Retype the material in full, keeping every word the same.
::::
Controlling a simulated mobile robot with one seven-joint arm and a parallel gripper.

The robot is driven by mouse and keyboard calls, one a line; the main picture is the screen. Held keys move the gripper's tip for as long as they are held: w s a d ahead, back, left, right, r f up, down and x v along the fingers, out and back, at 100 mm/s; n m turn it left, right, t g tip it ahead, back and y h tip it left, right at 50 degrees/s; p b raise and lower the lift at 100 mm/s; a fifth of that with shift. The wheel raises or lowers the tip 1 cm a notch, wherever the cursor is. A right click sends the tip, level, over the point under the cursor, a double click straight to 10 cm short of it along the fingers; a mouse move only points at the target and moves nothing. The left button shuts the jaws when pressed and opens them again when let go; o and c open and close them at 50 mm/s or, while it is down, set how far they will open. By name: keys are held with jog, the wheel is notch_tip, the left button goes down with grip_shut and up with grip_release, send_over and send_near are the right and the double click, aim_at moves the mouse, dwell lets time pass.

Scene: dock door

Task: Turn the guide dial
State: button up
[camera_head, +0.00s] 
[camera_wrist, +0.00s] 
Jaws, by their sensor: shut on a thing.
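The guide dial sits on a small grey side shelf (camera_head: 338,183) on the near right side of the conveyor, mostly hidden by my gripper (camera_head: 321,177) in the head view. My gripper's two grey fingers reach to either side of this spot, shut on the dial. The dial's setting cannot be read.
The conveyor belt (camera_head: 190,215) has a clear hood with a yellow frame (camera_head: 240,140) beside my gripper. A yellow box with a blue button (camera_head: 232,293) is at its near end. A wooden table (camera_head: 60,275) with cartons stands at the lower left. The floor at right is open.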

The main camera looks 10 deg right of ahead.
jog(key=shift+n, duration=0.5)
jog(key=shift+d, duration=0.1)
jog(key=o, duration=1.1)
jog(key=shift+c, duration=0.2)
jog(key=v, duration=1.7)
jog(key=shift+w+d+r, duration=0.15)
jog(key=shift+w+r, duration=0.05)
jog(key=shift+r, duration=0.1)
::::
Correct output ::
Controlling a simulated mobile robot with one seven-joint arm and a parallel gripper.

The robot is driven by mouse and keyboard calls, one a line; the main picture is the screen. Held keys move the gripper's tip for as long as they are held: w s a d ahead, back, left, right, r f up, down and x v along the fingers, out and back, at 100 mm/s; n m turn it left, right, t g tip it ahead, back and y h tip it left, right at 50 degrees/s; p b raise and lower the lift at 100 mm/s; a fifth of that with shift. The wheel raises or lowers the tip 1 cm a notch, wherever the cursor is. A right click sends the tip, level, over the point under the cursor, a double click straight to 10 cm short of it along the fingers; a mouse move only points at the target and moves nothing. The left button shuts the jaws when pressed and opens them again when let go; o and c open and close them at 50 mm/s or, while it is down, set how far they will open. By name: keys are held with jog, the wheel is notch_tip, the left button goes down with grip_shut and up with grip_release, send_over and send_near are the right and the double click, aim_at moves the mouse, dwell lets time pass.

Scene: dock door

Task: Turn the guide dial
State: button up
[camera_head, +0.00s] 
[camera_wrist, +0.00s] 
Jaws, by their sensor: shut on a thing.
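The guide dial sits on a small grey side shelf (camera_head: 338,183) on the near right side of the conveyor, mostly hidden by my gripper (camera_head: 321,177) in the head view. My gripper's two grey fingers reach to either side of this spot, shut on the dial. The dial's setting cannot be read.
The conveyor belt (camera_head: 190,215) has a clear hood with a yellow frame (camera_head: 240,140) beside my gripper. A yellow box with a blue button (camera_head: 232,293) is at its near end. A wooden table (camera_head: 60,275) with cartons stands at the lower left. The floor at right is open.

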The main camera looks 10 deg right of ahead.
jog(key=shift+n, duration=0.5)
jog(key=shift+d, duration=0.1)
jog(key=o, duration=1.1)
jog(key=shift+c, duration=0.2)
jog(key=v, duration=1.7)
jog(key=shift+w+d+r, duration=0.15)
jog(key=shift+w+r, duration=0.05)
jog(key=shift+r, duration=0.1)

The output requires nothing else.